Es dauert maximal drei Tage, bis ich im Stadturlaub dem touristischen Treiben wenigstens für ein paar Stunden entfliehen möchte. Dafür kann ich mir nichts Besseres vorstellen, als lokale Friedhöfe zu besuchen. Obwohl diese in Reiseführern immer häufiger als Ausflugsziele empfohlen werden und sich im Internet inzwischen tausende Fotos und Beschreibungen dazu wiederfinden, erlebe ich sie stets als wahre Oasen der Stille, die ein größerer Kontrast zu Sightseeing Quickies und Selfie-Tourismus nicht sein könnten. Einmal dort angekommen, findet man sich fast immer allein zwischen den Grabsteinen wieder, abgesehen vielleicht von Gärtnern oder Menschen, die ihre Angehörigen besuchen. Es ist eine Bereicherung, sich auf die unaufdringliche Art dieser Orte einzulassen.
Im Dezember 2014 verbringe ich meinen Urlaub in Lissabon. Angezogen von dem Namen "Friedhof der Freuden", wie der Cemitério dos Prazeres in der Übersetzung heißt, mache ich mich an einem nebeligen Morgen zu einem Ausflug auf, um ihn zu erkunden. Diese Begräbnisstätte ist zwar nicht so berühmt wie der Père Lachaise in Paris oder der Wiener Zentralfriedhof, in seiner Schönheit und Einzigartigkeit muss er sich jedoch keinesfalls hinter diesen verstecken.
Der Weg zu den Toten ist unheimlich und gefährlichGräberfelder wurden in Europa ab dem 16. Jahrhundert zunehmend dort errichtet, wo sie den Bewohnern einer Stadt auch dann nicht zu nahe kamen, wenn die Zahl der Toten durch Seuchen oder Unglücke einmal rapide anstieg. Verzichtet man wie ich auf überfüllte Busse und Bahnen, ist die Strecke zu ihnen deshalb manchmal eine beschwerliche, die durch unattraktive Randgebiete, bergauf, über Hauptverkehrsstraßen, durch Industrieareale oder reizlose Wohnsiedlungen führt.

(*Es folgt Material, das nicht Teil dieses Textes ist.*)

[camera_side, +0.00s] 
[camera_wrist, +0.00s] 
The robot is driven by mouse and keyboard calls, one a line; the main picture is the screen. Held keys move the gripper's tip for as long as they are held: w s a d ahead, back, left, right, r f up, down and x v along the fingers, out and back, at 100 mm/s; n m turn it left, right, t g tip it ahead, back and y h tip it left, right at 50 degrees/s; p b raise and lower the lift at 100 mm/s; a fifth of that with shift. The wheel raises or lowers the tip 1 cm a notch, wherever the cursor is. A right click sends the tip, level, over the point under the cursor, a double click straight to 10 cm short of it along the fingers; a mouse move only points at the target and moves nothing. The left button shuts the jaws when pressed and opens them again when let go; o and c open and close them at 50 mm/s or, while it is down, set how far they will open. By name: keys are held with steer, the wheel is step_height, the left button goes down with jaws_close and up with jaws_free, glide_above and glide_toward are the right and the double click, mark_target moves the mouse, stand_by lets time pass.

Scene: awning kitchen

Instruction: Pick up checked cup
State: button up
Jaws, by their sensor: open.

Vom Fuße der Ponte 25 de Abril aus sind es darum anstrengende Höhen, die ich erklimmen muss, um zum Ziel zu gelangen. Ich fühle mich unwohl, als ich die Straßen hinauflaufe, die zum Haupteingang führen sollen. Einige Häuser haben keine Türen und Fensterscheiben mehr und sind deshalb mit Decken oder Kleidungsstücken verhangen, aus dem Nichts kläffen mich große Hunde an, in den Höfen sitzen Menschen auf Plastikstühlen und rauchen Zigaretten. Auf den Gehwegen stapeln sich Müllsäcke und hin und wieder kreuzt eine Ratte meinen Weg. Als mir für ein paar Minuten eine Gruppe junger Männer folgt, muss ich mir Mühe geben, nicht panisch davonzulaufen, weil mir laut und unmissverständlich vulgäre Sprüche hinterhergerufen werden.
Als ich mein Ziel erreiche, rücken diese Eindrücke jedoch sofort in den Hintergrund. Ich stehe vor einer hohen hellen Mauer und einem schweren eisernen Eingangstor, deren Totenglocken und Sanduhren mit Fledermausflügeln mich an meine begrenzte Zeit auf Erden erinnern und mich bitten, in das Reich der Toten einzutreten.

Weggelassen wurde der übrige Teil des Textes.